▶ Exercise aim
In the lines below, find how many contain the word "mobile" and report that figure alone.

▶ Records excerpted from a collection

---*---

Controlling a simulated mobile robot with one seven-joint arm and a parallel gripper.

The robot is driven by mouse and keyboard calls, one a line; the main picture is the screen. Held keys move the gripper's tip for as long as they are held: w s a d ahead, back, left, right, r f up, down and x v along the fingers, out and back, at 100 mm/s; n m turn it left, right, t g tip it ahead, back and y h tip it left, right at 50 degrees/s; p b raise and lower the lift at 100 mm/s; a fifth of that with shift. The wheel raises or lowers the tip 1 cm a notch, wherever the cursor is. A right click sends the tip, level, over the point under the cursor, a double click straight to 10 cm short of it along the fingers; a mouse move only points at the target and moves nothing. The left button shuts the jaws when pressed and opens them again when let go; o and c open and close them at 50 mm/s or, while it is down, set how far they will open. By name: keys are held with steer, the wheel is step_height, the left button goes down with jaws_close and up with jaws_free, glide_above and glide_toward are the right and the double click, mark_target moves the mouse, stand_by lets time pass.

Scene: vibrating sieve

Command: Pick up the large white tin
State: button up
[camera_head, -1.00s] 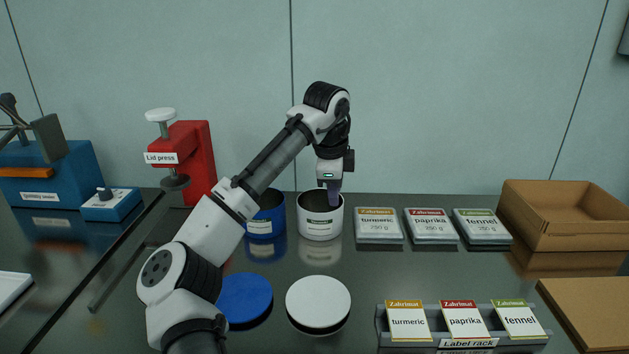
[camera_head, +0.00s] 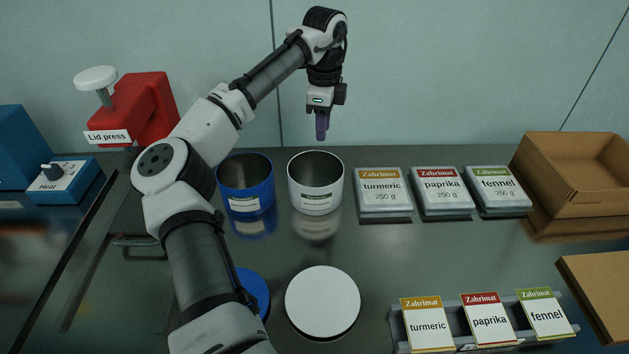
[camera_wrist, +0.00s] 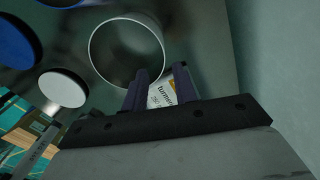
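The large white tin (camera_head: 316,188) stands upright and open-topped on the dark bench, right of the blue tin (camera_head: 246,187). Its small label is too small to read. My gripper (camera_head: 321,138) points down, above and apart from the white tin in the head view. In the wrist view, the gripper's two dark fingers (camera_wrist: 161,90) stand apart with nothing held between them. The white tin's open mouth (camera_wrist: 122,52) shows just beyond the fingertips there, mostly beside the left finger.
A white lid (camera_head: 322,301) and a partly hidden blue lid (camera_head: 255,290) lie in front. A label rack (camera_head: 465,341) is at the front right. A red lid press (camera_head: 150,108) stands left.

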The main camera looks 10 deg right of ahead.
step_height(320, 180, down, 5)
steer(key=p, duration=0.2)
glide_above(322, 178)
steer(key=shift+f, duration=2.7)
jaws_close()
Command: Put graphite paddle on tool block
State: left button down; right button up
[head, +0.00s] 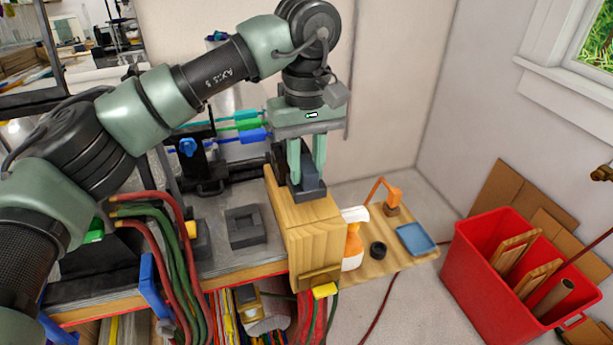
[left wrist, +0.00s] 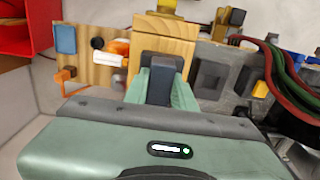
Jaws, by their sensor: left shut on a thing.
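My left gripper (head: 308,178) points down over the wooden tool block (head: 318,245) at the bench's right end. Its green fingers are shut on a dark grey piece, which I take to be the graphite paddle (head: 311,187). The paddle's lower part is at the block's top face; I cannot tell whether it rests there or hangs just above. In the left wrist view the paddle (left wrist: 160,86) stands between the fingers (left wrist: 160,92), with the tool block (left wrist: 166,47) behind it. The fingers hide the paddle's sides. My right gripper is not in view.
A dark square holder (head: 246,227) sits on the metal bench left of the block. Red and green hoses (head: 178,255) hang over the bench edge. Right of the block, a wooden shelf (head: 385,265) holds an orange-white bottle (head: 353,240), black ring (head: 378,250) and blue tray (head: 415,239).

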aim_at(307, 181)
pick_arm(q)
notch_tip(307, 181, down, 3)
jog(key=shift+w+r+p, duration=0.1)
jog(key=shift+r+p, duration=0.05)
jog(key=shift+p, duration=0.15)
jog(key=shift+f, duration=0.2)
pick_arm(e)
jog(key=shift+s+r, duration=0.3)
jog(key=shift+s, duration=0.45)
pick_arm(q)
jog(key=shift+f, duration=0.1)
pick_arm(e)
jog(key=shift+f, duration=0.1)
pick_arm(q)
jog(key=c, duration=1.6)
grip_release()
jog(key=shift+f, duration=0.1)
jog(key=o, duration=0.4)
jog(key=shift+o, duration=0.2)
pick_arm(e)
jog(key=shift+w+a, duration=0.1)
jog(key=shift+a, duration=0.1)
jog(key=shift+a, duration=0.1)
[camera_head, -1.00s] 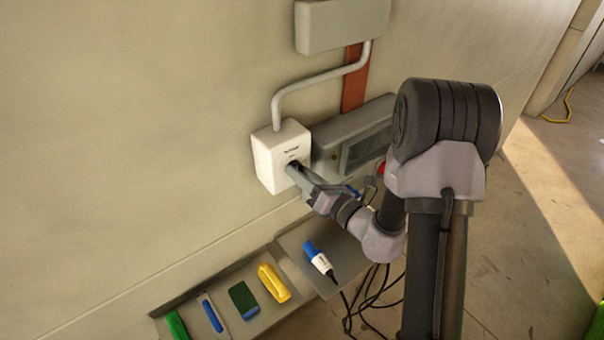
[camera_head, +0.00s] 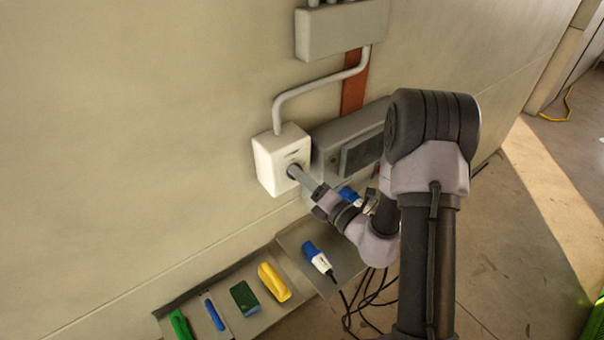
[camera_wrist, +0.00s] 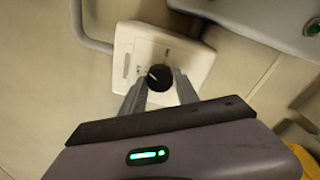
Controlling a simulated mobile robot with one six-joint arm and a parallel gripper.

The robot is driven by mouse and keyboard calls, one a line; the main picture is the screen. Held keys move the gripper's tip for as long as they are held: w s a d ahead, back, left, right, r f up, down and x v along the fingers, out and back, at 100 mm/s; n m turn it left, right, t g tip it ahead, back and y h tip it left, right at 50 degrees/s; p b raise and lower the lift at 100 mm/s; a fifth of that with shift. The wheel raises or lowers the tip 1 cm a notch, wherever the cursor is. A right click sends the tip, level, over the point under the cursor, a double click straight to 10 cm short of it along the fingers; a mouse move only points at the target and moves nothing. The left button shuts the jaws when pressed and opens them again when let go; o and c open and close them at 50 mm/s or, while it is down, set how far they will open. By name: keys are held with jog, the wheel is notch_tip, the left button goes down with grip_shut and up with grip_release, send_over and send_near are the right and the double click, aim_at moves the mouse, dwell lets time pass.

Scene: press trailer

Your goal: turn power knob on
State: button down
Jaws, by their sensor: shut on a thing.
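The power knob is a round black knob (camera_wrist: 159,77) with a white pointer mark, on the face of a white wall box (camera_wrist: 203,58). The box (camera_head: 268,172) also shows on the wall in the head view. My gripper (camera_wrist: 160,86) has one finger on each side of the knob and is shut on it. In the head view my gripper (camera_head: 296,172) reaches the box face from the lower right and hides most of the knob. In the wrist view the pointer mark points to the upper left, and the small print beside the knob is too blurred to read.
A grey panel with a dark screen (camera_head: 361,152) is right of the box. A grey pipe (camera_head: 318,85) runs from the box to an upper grey box (camera_head: 342,32). Below, a tray (camera_head: 262,320) holds a yellow item (camera_head: 273,282) and others; a blue-white plug (camera_head: 317,258) lies beside them.

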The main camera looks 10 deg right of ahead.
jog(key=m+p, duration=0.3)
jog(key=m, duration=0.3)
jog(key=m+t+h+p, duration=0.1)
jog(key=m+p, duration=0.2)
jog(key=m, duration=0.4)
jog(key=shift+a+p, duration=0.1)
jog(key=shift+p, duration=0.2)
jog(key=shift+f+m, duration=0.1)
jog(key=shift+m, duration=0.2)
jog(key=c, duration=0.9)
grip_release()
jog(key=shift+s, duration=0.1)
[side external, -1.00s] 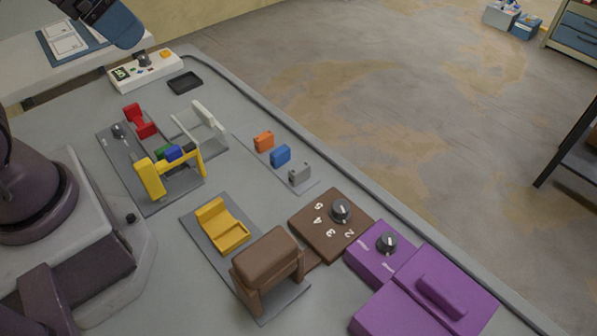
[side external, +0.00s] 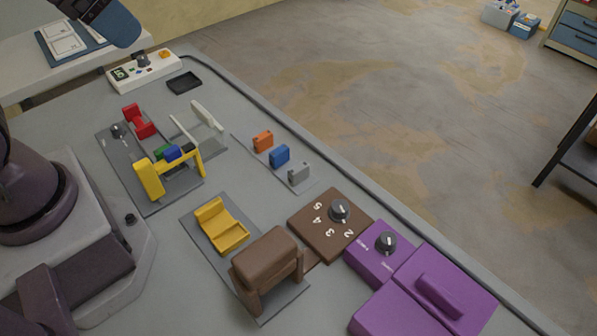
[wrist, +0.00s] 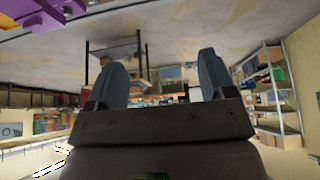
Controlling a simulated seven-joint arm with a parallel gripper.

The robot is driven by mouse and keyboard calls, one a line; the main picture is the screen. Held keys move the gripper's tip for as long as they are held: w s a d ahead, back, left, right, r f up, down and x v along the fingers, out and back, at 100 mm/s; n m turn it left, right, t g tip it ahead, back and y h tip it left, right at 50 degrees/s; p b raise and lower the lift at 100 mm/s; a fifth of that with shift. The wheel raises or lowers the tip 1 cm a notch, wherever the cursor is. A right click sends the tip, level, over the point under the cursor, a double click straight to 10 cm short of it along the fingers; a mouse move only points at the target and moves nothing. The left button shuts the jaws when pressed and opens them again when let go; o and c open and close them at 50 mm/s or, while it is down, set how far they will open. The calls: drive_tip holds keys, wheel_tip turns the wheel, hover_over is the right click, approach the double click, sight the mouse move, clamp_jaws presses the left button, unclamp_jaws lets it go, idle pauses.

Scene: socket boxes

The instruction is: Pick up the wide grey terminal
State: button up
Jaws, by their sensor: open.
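A small grey block (side external: 299,173), the likeliest wide grey terminal, stands at the near end of a short row on a thin grey plate (side external: 309,188). A blue block (side external: 279,155) and an orange block (side external: 263,141) stand beside it in the row. My gripper (wrist: 160,60) shows in the wrist view with its two blue-grey fingers wide apart and nothing between them. It points across the room, and no terminal shows between the fingers. In the side view, a blue-grey part of my arm's end hangs at the top left, far from the row.
A brown box with a numbered dial (side external: 329,223) and a purple box (side external: 445,290) stand nearby. A yellow-framed fixture (side external: 151,179), a yellow holder (side external: 222,228), a brown-handled lid (side external: 266,257) and a black tray (side external: 184,82) share the table.

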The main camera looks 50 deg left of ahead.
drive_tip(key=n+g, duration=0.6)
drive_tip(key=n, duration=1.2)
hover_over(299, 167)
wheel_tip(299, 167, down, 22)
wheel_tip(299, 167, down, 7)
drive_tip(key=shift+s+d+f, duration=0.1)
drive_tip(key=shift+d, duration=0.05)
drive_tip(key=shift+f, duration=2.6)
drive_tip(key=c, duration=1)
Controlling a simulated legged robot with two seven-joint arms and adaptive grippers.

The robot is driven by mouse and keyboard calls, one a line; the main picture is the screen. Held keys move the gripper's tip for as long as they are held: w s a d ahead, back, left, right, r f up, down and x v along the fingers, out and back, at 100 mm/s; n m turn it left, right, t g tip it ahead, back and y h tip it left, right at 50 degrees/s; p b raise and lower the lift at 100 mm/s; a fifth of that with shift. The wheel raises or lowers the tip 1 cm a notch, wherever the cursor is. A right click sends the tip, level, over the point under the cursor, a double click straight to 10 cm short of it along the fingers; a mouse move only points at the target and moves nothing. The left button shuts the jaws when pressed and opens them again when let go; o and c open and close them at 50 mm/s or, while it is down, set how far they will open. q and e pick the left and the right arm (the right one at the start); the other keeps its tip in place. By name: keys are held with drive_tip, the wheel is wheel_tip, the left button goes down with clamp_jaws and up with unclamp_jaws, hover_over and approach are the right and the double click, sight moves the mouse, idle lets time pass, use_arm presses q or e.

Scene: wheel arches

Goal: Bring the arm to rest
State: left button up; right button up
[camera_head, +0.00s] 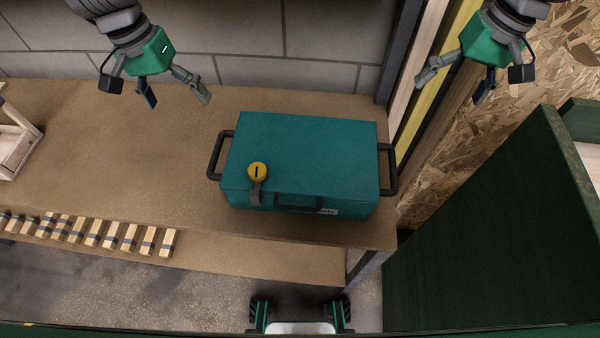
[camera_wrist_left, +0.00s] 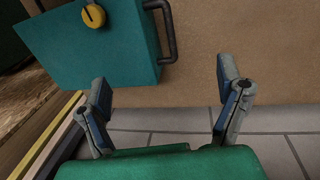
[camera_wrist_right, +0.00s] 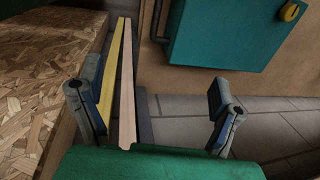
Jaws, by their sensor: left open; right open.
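My left gripper (camera_head: 155,84) is open and empty in the upper left of the head view, above the back edge of the bench and apart from the teal case. My right gripper (camera_head: 462,80) is open and empty at the upper right, right of the case and apart from it. In the left wrist view the left fingers (camera_wrist_left: 165,110) are spread with nothing between them. In the right wrist view the right fingers (camera_wrist_right: 155,105) are also spread and empty.
A closed teal case (camera_head: 310,150) with black side handles and a yellow knob (camera_head: 257,170) lies on the wooden bench (camera_head: 110,130). Wooden blocks (camera_head: 92,233) line a lower shelf. Planks (camera_head: 425,80) lean at the right, near a dark green panel (camera_head: 490,230).

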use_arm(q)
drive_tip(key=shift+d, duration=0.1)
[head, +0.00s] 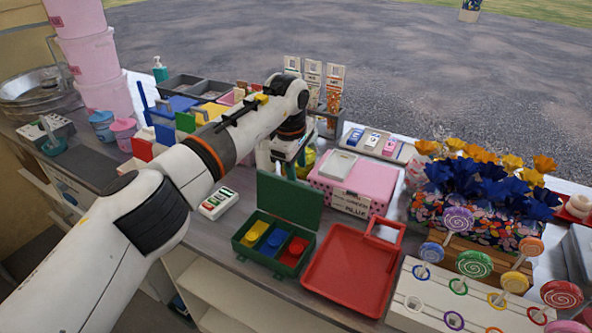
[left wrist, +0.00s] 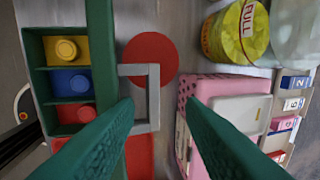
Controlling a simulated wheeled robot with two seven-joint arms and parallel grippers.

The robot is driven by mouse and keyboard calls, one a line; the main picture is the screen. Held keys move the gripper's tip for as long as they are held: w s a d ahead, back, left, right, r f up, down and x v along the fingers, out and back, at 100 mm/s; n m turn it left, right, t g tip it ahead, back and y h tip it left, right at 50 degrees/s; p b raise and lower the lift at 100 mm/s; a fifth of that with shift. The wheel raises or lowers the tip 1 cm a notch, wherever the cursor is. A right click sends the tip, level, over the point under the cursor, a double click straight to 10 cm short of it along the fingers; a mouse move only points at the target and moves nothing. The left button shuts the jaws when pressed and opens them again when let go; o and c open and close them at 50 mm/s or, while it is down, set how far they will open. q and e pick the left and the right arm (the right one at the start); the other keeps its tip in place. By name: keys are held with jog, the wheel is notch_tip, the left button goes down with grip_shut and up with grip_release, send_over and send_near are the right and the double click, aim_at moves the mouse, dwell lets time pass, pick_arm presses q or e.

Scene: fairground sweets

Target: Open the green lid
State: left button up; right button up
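The green lid (head: 289,200) stands raised at the back of the green box (head: 243,247), which is open. In the left wrist view the lid (left wrist: 101,45) is seen nearly edge-on, with a grey handle (left wrist: 153,97) on its outer side. The box holds yellow (left wrist: 66,49), blue (left wrist: 71,81) and red (left wrist: 76,113) pieces in separate compartments. My left gripper (left wrist: 160,104) is open, its green fingers spread around the handle's area with a gap to the right finger. Whether the left finger touches the lid or handle is unclear. My right gripper is out of view.
A red tray (head: 350,269) lies right of the box. A pink box (head: 368,180) with a pale block on top stands behind the tray, close to my left gripper. A lollipop stand (head: 424,298) is at the right. Pink tubs (head: 97,72) are stacked at the left.

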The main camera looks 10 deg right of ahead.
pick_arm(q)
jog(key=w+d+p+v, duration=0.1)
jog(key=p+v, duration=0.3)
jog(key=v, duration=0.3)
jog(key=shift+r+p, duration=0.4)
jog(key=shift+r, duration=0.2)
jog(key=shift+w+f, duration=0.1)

---*---

▶ Correct answer
2